28. espa in Gruppe A wird auf den Limousinismus espaa für espaza zurückgehen. Schwerlich aber hat Bernart aa zu einer Silbe kontrahiert. So hat denn der Vers eine Silbe zu viel. Man kann zu korrekter Silbenzahl kommen, indem man o für ni einführt (für o in negativem Satze s. Zts. 32, 513 ff.). Und A bietet hier wohl die ursprünglichere Lesart, denn jener Limousinismus wurde kaum erst von einem Abschreiber eingeführt.
 
29. Ich nehme prec de mon dan als die ferner liegende Lesart auf: Get a mon dan ist sehr gewöhnlich. Originell aher ist, daß Bernart die Minne um das bittet, was ihm Schaden bringt, daß sie nämlich sich ebenso von ihm fern halte, wie er sich nunmehr von ihr halten will.
 
30. autre pro: etwas anderes als Schaden, nämlich Vorteil. Man kann hier aber sagen, daß, in der Stimmung Bernarts, sein Schaden, sein Loslösen von der Liebe, in der Tat sein einziger Vorteil ist; also im eigentlichen Sinne: anderen Vorteil kann ich da nicht haben.
 
32. Wenn ich Euch auch durch blandir und temer gewonnen hätte, ich würde Euch doch wieder verlieren. W liest einfacheres car tot en perd(r)ie.
 
35. Gruppe A: m’avetz trazit (träit) en fiansa
Gruppe CV: m’avetz trait ses desfiansa.
„In (meinem) Vertrauen habt Ihr mich verraten“, oder „Ohne Herausforderung (sei es ohne Herausforderung, d. h. Vergehen, meinerseits, oder ohne Herausforderung, d. h. Warnung, Eurerseits) habt Ihr mich verraten“. Trait en fiansa „in Vertrauen gezogen“ würde eine Silbe zu wenig bieten. Desfiansa verlangt einsilbiges trait für träit. Diese, sonst wohlbekannte, Form kommt bei Bernart nicht vor.
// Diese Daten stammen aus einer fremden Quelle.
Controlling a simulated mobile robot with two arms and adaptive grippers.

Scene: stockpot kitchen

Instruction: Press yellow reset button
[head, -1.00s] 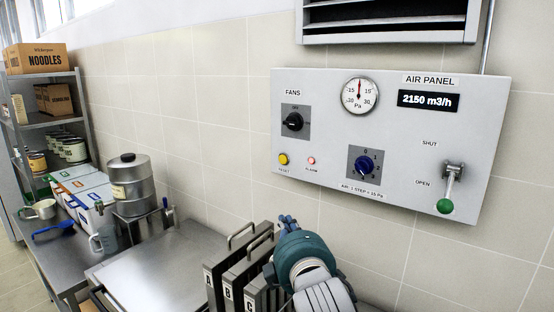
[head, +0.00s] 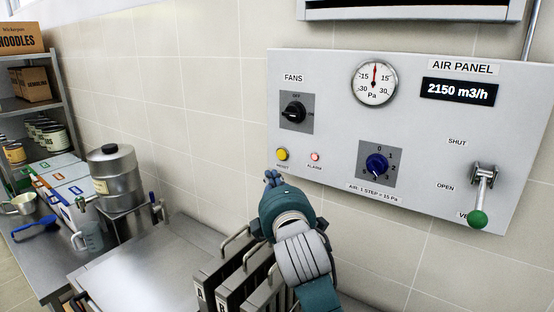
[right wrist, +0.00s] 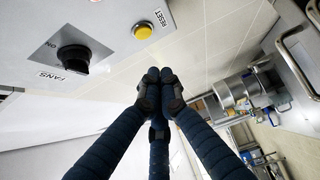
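The yellow reset button (head: 282,154) sits at the lower left of the grey air panel (head: 330,75), beside the red alarm lamp (head: 315,157). In the right wrist view the button (right wrist: 143,30) shows with its RESET label, above and slightly left of my fingertips. My right gripper (head: 272,178) is just below the button in the head view. Its fingers are drawn together with the tips touching in the right wrist view (right wrist: 160,82), and nothing is between them. The tips are apart from the button. My left gripper is not in view.
The panel also carries a black fans knob (head: 294,112), a blue dial (head: 377,164), a pressure gauge (head: 374,83) and a green-tipped lever (head: 480,195). The wall left of the panel is clear.

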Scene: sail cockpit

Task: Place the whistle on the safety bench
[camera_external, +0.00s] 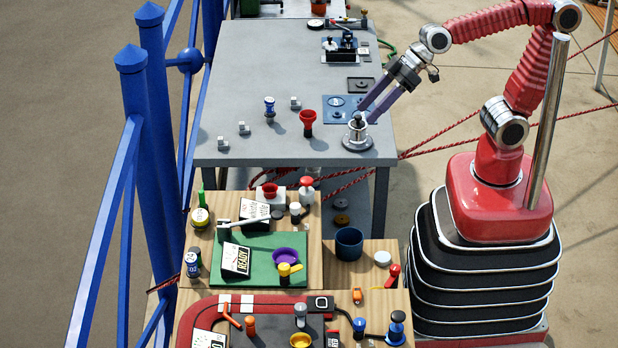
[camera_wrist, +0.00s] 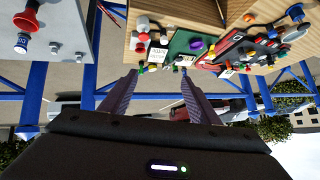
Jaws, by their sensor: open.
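My gripper (camera_external: 365,115) is open and empty, its purple fingers pointing down and left over the right front part of the grey table. The fingertips are close to a round metal fitting (camera_external: 357,140); I cannot tell whether they touch it. The spread fingers also show in the wrist view (camera_wrist: 158,72), with nothing between them. A small orange item (camera_external: 357,296), possibly the whistle, lies on the lower wooden bench (camera_external: 345,273), well away from my gripper. I cannot tell for sure which item is the whistle or which surface is the safety bench.
The grey table (camera_external: 240,70) holds a red cup (camera_external: 308,120), a blue-and-white piece (camera_external: 269,108) and small grey blocks. Crowded wooden benches with a green mat (camera_external: 262,245) and a dark blue cup (camera_external: 349,242) stand in front. Blue railing (camera_external: 150,120) runs along the left.
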Er gebraucht trazit bez. träit, wie träis als Indik. Präs. und Konj. Prät., s. Glossar. Natürlich wäre es leicht eine Änderung vorzunehmen, etwa me träitz ses desfiansa (und nun vielleicht mit dem Limousinismus der Orthographie me trait geschrieben, so daß wir dem ma trait der Hds. M nahekommen) oder, wie W, sui träiz ses desfiansa. Aber träir ses desfiansa ist ein Widerspruch in sich. Wie kann man denn „mit Herausforderung“ verraten? So wird ses desfiansa von einem Schreiber bei einsilbig gelesenem träit zur Ergänzung des Verses gebildet sein. Freilich steht fiansa v. 48 im Reim. Diese Strophe kann aber, ihrer Anrede an Lemozi nach, als Tornadenstrophe gelten.
 
45-47. Die Verse weisen offenbar auf Lied 43, 55 f. In v. 47 ist fraglich, ob man lesen soll qu’en terra estranha·m n’iria oder qu’en t. estr. morria. Das erste entspricht dem vau m’en v. 55 des Lerchenliedes, morria dem vorhergehenden Verse: mort m’a, e per mort li respon. S. Fußnote).
 
50. Da die verlassene Dame ihm nichts Gutes erwies, ist es nicht niedrig gehandelt, wenn der Dichter sein Hoffen einer anderen zuwendet.
 
54. far semblansa hier nicht „den Anschein erwecken, so tun als ob“, sondern „zur Erscheinung bringen, erkennen lassen daß“. Dem entspricht auch der Indikativ ai, vgl. Yvain 3395: Oez que fist li lions donques! Con fist que frans et de bon’ eire, Que il li comança a feire sanblant que a lui se randoit.